Weekend Reading

Recollections of books carried back and forth on the elevated train -- in a long-term, though belated, attempt to learn something about the world.

Sunday, November 25, 2018

Tan Twan Eng : Garden of Evening Mists





This story primarily serves as a vehicle for the author, a business-class Straits Chinese,  to express his admiration, and perhaps even sexual attraction,  for aristocratic Japanese culture.

The principal protagonist is a well-born Chinese woman from Penang, Ling,  who is the only survivor of a  remote slave labor camp run by the Japanese military in WWII.  Upon release, she graduates law school and soon is prosecuting Japanese war criminals. She is unhappy, bitter, and guilty that her sister, an artist, was left behind to die in the horrific conditions of the camp.  Her terminally bad attitude gets her fired, after which she visits a former business associate of her father, a Dutchman who owns a tea plantation in the Cameron highlands, a scenic area not far from Kuala Lumpur.  She then visits his neighbor, Aritomo, who is building an elaborate Japanese garden .  He's not just any gardener.  He used to be the chief gardener for Hirohito, the  Emperor of Japan.
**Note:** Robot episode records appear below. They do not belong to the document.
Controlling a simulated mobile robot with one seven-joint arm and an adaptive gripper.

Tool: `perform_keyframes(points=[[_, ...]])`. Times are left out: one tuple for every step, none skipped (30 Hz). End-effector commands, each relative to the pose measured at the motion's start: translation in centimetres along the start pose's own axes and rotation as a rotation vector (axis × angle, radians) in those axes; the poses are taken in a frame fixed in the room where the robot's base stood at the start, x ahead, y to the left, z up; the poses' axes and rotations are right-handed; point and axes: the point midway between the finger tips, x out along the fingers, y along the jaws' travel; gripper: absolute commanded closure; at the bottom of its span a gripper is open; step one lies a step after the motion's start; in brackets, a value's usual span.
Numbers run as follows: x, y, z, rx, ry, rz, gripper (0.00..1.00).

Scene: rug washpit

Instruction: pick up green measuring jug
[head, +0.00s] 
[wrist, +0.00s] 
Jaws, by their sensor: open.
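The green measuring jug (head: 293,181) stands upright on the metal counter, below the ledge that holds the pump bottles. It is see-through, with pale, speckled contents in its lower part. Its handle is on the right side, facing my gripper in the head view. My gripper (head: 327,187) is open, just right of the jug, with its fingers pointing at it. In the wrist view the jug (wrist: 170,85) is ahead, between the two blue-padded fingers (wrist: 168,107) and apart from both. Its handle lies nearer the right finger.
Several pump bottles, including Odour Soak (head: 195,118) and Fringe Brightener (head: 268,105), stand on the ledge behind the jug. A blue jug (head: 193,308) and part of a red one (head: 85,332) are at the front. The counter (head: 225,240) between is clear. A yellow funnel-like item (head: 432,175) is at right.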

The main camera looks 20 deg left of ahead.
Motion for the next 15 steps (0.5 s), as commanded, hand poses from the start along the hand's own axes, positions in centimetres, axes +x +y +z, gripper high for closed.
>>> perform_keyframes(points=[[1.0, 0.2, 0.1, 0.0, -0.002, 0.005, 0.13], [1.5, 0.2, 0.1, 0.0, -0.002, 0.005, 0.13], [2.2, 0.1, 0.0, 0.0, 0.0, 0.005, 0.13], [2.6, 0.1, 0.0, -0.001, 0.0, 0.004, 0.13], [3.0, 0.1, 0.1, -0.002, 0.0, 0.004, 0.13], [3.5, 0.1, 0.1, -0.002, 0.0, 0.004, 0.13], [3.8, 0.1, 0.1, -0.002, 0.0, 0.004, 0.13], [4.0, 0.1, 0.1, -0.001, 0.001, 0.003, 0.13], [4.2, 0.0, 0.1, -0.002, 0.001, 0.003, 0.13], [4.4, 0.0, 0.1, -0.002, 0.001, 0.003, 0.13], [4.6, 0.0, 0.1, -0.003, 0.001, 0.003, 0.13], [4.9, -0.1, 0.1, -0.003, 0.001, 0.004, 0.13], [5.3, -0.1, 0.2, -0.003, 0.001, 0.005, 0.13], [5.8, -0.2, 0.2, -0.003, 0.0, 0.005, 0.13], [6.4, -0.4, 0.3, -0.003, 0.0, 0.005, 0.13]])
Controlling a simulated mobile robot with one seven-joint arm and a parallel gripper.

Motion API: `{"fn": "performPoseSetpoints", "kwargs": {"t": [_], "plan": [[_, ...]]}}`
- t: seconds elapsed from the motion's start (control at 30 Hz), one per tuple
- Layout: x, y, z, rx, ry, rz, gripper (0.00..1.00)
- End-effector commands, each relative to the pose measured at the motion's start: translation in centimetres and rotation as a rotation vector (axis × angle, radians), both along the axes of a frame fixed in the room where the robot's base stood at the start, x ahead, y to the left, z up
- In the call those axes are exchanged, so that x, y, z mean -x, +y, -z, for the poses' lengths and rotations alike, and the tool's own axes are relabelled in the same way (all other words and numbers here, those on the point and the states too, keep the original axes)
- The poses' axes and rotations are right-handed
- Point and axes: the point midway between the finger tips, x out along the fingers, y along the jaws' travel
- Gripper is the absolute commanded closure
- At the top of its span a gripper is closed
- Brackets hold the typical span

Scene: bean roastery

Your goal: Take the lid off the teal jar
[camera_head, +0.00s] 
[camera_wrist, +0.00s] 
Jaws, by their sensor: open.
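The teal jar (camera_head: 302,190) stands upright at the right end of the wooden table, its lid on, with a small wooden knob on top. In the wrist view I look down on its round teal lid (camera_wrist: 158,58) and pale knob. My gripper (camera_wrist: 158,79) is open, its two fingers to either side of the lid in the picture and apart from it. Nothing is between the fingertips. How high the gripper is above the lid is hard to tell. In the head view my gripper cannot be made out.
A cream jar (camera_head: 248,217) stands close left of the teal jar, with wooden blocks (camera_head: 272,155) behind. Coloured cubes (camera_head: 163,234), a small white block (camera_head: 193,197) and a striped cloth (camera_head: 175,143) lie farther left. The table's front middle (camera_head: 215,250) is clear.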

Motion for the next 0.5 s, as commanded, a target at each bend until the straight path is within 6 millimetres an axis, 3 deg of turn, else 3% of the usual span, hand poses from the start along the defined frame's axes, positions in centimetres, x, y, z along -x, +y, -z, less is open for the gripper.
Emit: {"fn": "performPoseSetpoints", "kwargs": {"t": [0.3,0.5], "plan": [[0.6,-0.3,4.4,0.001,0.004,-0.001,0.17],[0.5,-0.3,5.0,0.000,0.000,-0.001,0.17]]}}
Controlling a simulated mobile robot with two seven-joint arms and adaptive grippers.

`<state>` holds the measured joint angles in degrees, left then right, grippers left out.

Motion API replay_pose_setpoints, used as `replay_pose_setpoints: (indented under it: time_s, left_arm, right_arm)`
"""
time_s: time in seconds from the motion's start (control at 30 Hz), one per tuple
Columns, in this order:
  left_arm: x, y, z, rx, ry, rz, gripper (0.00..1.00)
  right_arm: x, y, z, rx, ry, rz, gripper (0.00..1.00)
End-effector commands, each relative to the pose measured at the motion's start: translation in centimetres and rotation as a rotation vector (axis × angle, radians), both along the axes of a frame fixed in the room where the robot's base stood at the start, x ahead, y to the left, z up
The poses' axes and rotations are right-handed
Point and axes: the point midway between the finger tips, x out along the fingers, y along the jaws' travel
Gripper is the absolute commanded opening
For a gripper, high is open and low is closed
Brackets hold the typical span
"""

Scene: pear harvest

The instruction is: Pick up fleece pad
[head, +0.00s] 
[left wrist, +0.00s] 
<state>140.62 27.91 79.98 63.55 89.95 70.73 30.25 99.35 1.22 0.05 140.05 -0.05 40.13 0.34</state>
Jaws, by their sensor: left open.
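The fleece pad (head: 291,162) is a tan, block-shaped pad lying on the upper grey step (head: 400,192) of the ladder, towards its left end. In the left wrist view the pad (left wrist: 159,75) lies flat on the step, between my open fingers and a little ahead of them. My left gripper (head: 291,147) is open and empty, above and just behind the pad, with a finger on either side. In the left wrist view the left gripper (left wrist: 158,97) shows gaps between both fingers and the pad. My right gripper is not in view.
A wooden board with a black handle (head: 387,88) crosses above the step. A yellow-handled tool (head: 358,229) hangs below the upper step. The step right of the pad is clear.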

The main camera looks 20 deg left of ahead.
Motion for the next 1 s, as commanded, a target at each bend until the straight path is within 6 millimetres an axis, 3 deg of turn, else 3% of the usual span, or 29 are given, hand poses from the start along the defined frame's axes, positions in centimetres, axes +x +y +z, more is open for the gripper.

As it turns out, he's also a master of  Zen archery, martial art, woodblock printing, and full-body, horimono tattoos.  Ling asks Aritomo to design a formal Japanese garden in memory of her sister. He declines, but offers to apprentice her so she can learn to design such a garden herself. She accepts. He also teachers her  Zen archery and inks a horitomo on her back. Eventually they share a bed -- though they both seem too cold to be called 'lovers'.

Soon after being visited by a\ Japanese delegation who bear the emperor's invitation to return to the imperial  gardens, he is seen walking into the rainforest - from which he never returns. Forty years later, Ling, who subsequently was appointed to the Supreme Court of Malaysia, returns to what remains of the garden, which had been deeded to her.  She allows an enthusiast of woodblock prints to see her collection of Aritomo's work, and he reveals that when a schematic plan of the garden is combined with the tattoo on her back, the location where hidden slave labor camp can be found. That might also suggest that Aritomo may well have been one of the many Japanese agents sent into southeast Asia to gather intelligence and make preparations for the Japanese military invasion that would follow.  Other details dropped along the way, suggest that the purpose of that labor camp was to excvate a cave in a mountainside into which wartime plunder could be hidden until the imperial family was finally in a position to retrieve it. Ling's sister, as well as all the prisoners and their guards, had been buried alive to keep that location a secret.

Ouch.

Aritomo is something of a war criminal himself.

And as Ling reveals to him, she survived the death camp by consistently betraying her fellow prisoners.

There no happy-ever-afters for these two sexual partners. Ling even rejects a creepy offer to purchase her tattoo post-mortem ---- so it will vanish when she does.

What will not vanish, however, is the voice that the author has given her -- the persistently calm and rational voice that tells this story.  It's both tough and gentle, with a taste for selected fine detail.   

She is recognized, by those who have read her legal opinions, as a concise, perceptive writer. There's no small irony in the fact that this woman, professionally dedicated to delivering justice to the Japanese who killed, raped, and abused so many Chinese--- has eventually come to allow a Japanese agent to fuck and tattoo her after having her labor in his garden.